Еще в Московском государстве существовала следующая тенденция: если наука не служит делу (религиозного) спасения, ее надлежит отвергнуть{37}. Победоносцев (1827–1907), ультраконсерватор и «наследник» славянофильской традиции, идеализировавший древнюю Москву, видел корень зла в абстракциях, порождаемых интеллектом{38}. Он был глубоко убежден в том, что произведения искусства — лишь средства, пригодные для решения нравственных проблем{39}, — и это убеждение с ним разделял Л. Н. Толстой, самый решительный его оппонент. Толстой полагал, как известно, что наука и искусство заняты чем угодно, но только не решением единственно важного вопроса: как стать лучше, и как жить лучше?{40} И до тех пор, пока этот вопрос не окажется в центре внимания ученых, наука будет неизлечимо больна. Обладая огромным количеством бесполезных знаний, современная наука не в состоянии сказать ничего о смысле и цели человеческой жизни — да и сами ученые уверены, что эти вопросы не входят в их компетенцию. Толстой обвиняет науку в том, что она под видом исследования действительности узаконивает существующий порядок вещей. Если рассмотреть науку с точки зрения должного, то обнаружится, что она нейтральна в нравственном отношении.

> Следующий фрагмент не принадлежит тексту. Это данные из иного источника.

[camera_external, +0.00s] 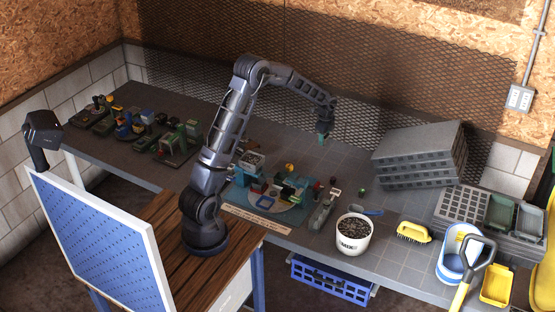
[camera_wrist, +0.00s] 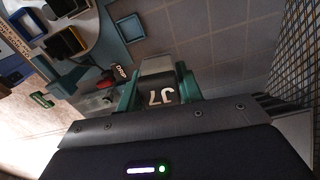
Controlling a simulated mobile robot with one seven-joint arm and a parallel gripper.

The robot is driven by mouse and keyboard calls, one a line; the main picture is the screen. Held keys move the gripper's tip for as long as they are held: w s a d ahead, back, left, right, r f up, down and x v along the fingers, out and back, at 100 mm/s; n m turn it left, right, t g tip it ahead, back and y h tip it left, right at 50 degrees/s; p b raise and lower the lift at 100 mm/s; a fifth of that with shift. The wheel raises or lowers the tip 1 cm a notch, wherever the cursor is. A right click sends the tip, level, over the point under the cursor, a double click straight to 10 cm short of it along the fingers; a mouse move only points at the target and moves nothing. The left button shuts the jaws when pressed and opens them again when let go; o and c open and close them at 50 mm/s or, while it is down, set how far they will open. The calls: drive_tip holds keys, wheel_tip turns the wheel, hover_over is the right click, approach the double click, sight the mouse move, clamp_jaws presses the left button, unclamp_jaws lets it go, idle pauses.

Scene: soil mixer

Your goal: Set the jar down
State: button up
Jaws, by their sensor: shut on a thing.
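My gripper (camera_wrist: 158,92) shows in the wrist view with its two green fingers shut on the jar (camera_wrist: 161,93), whose dark face is marked "J7". A paler part of the jar shows beyond the dark face. In the external view my gripper (camera_external: 325,138) hangs above the rear of the grey workbench (camera_external: 345,175), near the mesh wall. The jar is too small there to make out clearly. I cannot tell the exact height of its base above the bench.
A teal mat (camera_external: 232,196) with a round board and several small containers lies left of my gripper. A white MIX bucket (camera_external: 353,245) stands toward the front edge. Stacked grey trays (camera_external: 420,150) are at right. The tiled bench below my gripper looks clear.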

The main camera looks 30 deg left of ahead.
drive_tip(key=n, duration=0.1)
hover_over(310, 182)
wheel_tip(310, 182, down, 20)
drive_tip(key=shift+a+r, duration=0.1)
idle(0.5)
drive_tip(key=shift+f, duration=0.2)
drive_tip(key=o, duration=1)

Аналогичным образом рассуждал и Н. К. Михайловский — как революционный народник. Он полагал, что основные положения и факты объективной науки должны быть приведены в строгое единство с законами индивидуального поведения человека и его социальными задачами, в единство, настолько крепкое, чтобы человек не только знал эти законы, но и даже не мог действовать иначе, как в соответствии с ними{41}.

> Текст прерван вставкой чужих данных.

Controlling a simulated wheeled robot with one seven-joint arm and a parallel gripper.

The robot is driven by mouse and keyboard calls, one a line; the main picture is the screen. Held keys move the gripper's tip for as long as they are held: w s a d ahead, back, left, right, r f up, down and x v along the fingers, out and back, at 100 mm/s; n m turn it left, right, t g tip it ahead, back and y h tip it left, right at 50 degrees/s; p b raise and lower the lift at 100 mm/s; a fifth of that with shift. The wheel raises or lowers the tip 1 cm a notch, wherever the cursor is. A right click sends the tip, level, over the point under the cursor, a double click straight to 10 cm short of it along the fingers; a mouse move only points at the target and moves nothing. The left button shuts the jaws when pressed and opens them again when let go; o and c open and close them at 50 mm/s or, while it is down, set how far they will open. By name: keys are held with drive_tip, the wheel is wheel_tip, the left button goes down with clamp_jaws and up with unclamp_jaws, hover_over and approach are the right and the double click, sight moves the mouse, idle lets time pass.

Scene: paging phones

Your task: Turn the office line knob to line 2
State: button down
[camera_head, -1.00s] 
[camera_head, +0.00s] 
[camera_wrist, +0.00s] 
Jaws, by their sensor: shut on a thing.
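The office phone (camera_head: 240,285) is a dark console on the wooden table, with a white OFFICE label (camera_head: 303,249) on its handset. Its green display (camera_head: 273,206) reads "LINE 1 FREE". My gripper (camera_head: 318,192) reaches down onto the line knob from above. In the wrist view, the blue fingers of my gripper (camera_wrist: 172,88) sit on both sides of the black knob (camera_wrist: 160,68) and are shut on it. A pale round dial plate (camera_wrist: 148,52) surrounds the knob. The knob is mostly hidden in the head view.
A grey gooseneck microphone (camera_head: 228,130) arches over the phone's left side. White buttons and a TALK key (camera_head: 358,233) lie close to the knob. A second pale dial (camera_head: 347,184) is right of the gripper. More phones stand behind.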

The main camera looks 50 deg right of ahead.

Здесь уже видно, как кроилась смирительная рубашка, которой предстояло окутать всю Россию после большевистской революции. Начало этой кройки и разглядел гениальный взор Достоевского. Диалектическое внутреннее противоречие здесь налицо: ведь для Михайловского, как и для остальных народников, именно нравственный императив был первичен, а человеческая личность — неприкосновенна. Ибо тот же Михайловский напоминал: «Может быть, социолог не имеет… логического права устранить из своих работ человека как он есть, со всеми его скорбями и желаниями, может быть, грозный образ страдающего человечества… мстит всякому, кто его забудет, кто не проникнется его страданиями»{42}.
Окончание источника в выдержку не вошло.